Eric, great post and I hear your points. I had the pleasure of doing the follow up to you in Pittsburg and got asked the same question and believe I got the person asking the question to understand why she was asking the wrong question. I'll be posting more about this momentarily

Eric Schwartzman

As David Carr said so well in his keynote at the PRSA Digital Impact Conference earlier this month, the blogosphere is like a golden retriever. Lovable. Attentive. But not all that bright.

I'll be podcasting David's speech in the coming weeks, as well as a speech from Steve Rubel, a strategic recap with Eric Rabe of Verizon and a meet the media panel with Stephen Baker of Business Week, J.D. Biersdorfer of the NY Times, Betsy Alexander of the Early Show and Richard Wilner of the NY Post.

It's a question, Katie, and I agree it's not the one I'd ask, or even the one I'd like see asked. But just because you and I disapprove of the question, doesn't make it go away. And the fact of the matter is, a senior level communicator at a global brand is looking for a tool that can assign a monetary value to online coverage. In his judgement, that is the first step to winning board approval for new media communications at his organization.

IMHO, this blog post exemplifies what's wrong with the blogosphere. First, it assumes that I since I asked a question, that I would condone such a service, if it existed, which I would not. If I thought ad equivalency was useful, I would have built it into iPressroom's intergrated measurement tools.

Second, it lacks context, since you have no background on why I'm asking the question, or who I'm asking it for.

And third, it puts demagogery before objectivity by basing an argument seemingly meant to incite passion on 140 characters, instead taking the time to find out why I asked the question and advancing the conversation in a constructuve, meaningful way.

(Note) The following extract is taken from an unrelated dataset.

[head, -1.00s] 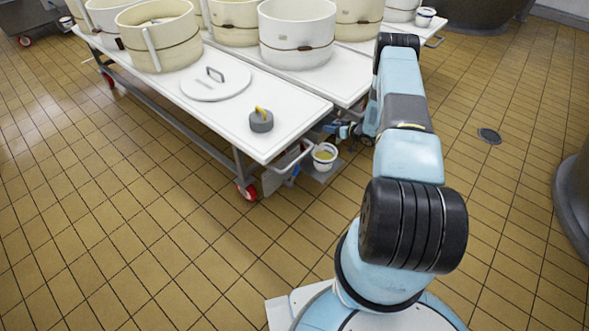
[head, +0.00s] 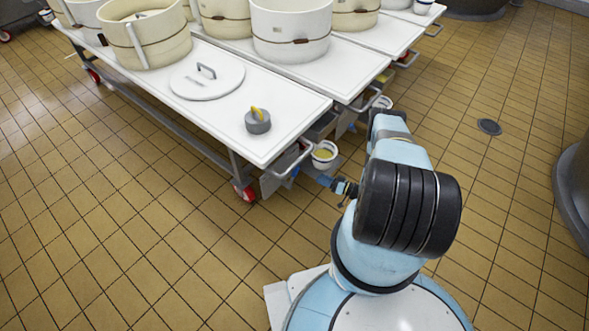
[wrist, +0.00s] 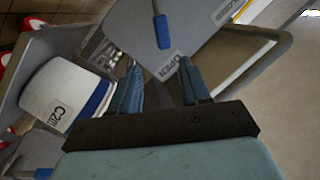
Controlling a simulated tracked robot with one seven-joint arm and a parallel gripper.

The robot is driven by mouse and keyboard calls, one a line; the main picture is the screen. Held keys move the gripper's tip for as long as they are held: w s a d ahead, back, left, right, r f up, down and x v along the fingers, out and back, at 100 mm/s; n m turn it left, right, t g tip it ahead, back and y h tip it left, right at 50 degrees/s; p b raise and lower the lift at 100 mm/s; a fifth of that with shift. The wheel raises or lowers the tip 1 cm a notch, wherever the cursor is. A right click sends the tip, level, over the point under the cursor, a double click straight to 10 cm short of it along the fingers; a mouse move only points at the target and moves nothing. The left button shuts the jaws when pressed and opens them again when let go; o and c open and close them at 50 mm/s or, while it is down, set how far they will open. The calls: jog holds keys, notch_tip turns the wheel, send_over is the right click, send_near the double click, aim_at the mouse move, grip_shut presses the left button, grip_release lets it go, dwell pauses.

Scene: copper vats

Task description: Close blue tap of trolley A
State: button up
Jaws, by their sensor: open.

The truth is, I agree with your rationale, but the boardroom may not. They may be comfortable with a certain way of doing business, and resistent to change.

If someone asks me a question, as someone did ay my New Media PR Boot Camp at the PRSA Travel and Tourism Conference earlier this week, I do my best to be helpful and get them an answer. If that makes me a menace, so be it.

Webconomist

Ah, that was frightening. Social Media is about conversations, nothing to do with advertising in the conversation and ads are rarely in context with the content, despite "relevancy" engines and whatnot.

Great post!

Todd Van Hoosear

Don't take it personally. I just had a client ask for the very same measurement! I gently steered them toward a more enlightened approach.

I hope this reflects more Eric's management's expectations rather than Eric's lack of savviness--it's still apparently a popular, if seriously flawed, way to justify your PR spend.

Kami Huyse

Katie, keep your chin up. There is certainly hope. Evangelism is like that, there are always opportunities to spread the good news.